>> BEGIN
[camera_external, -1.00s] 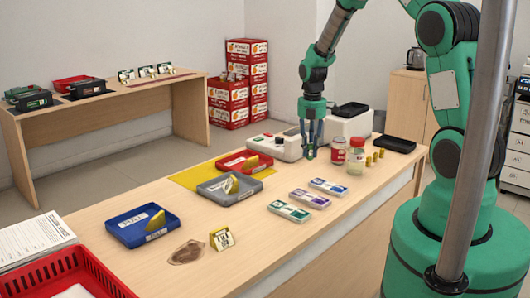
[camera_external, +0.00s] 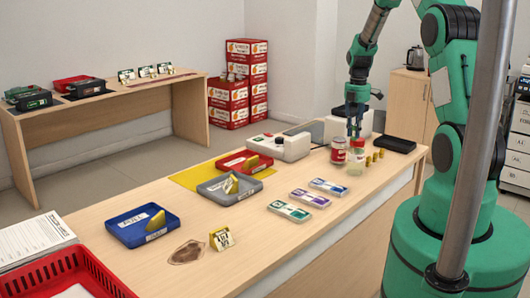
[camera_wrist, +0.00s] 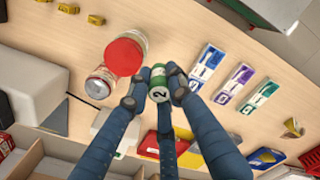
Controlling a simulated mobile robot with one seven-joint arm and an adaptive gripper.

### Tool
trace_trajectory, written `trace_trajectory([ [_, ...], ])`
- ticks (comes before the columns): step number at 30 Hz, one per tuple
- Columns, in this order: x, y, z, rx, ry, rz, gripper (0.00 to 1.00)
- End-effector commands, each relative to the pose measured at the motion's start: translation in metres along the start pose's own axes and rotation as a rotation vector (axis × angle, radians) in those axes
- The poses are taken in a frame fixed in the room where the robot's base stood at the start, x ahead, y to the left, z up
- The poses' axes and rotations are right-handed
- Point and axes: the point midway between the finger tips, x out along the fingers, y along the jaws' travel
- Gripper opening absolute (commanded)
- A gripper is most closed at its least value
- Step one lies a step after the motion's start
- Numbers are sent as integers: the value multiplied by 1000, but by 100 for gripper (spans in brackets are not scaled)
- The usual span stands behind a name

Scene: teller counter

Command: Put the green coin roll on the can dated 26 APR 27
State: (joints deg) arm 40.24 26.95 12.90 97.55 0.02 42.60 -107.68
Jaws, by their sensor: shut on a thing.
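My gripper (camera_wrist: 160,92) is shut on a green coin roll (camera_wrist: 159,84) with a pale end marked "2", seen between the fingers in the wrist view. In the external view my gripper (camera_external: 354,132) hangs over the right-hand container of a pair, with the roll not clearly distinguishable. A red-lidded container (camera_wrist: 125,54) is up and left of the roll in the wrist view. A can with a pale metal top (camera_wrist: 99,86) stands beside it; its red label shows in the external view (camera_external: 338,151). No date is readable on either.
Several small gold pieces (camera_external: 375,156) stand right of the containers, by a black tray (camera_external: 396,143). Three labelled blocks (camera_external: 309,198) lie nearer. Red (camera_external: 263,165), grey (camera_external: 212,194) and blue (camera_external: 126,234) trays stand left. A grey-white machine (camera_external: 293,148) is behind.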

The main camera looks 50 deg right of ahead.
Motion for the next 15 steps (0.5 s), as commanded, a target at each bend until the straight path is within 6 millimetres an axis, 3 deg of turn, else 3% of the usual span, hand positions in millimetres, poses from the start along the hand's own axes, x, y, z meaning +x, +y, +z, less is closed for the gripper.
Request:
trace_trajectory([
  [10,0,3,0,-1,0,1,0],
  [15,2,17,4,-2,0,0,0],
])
>> END
- **Prompt**: Find every line that has "start" in it, then return those lines.

- **Answer to this task**:
- End-effector commands, each relative to the pose measured at the motion's start: translation in metres along the start pose's own axes and rotation as a rotation vector (axis × angle, radians) in those axes
- The poses are taken in a frame fixed in the room where the robot's base stood at the start, x ahead, y to the left, z up
- Step one lies a step after the motion's start
Motion for the next 15 steps (0.5 s), as commanded, a target at each bend until the straight path is within 6 millimetres an axis, 3 deg of turn, else 3% of the usual span, hand positions in millimetres, poses from the start along the hand's own axes, x, y, z meaning +x, +y, +z, less is closed for the gripper.

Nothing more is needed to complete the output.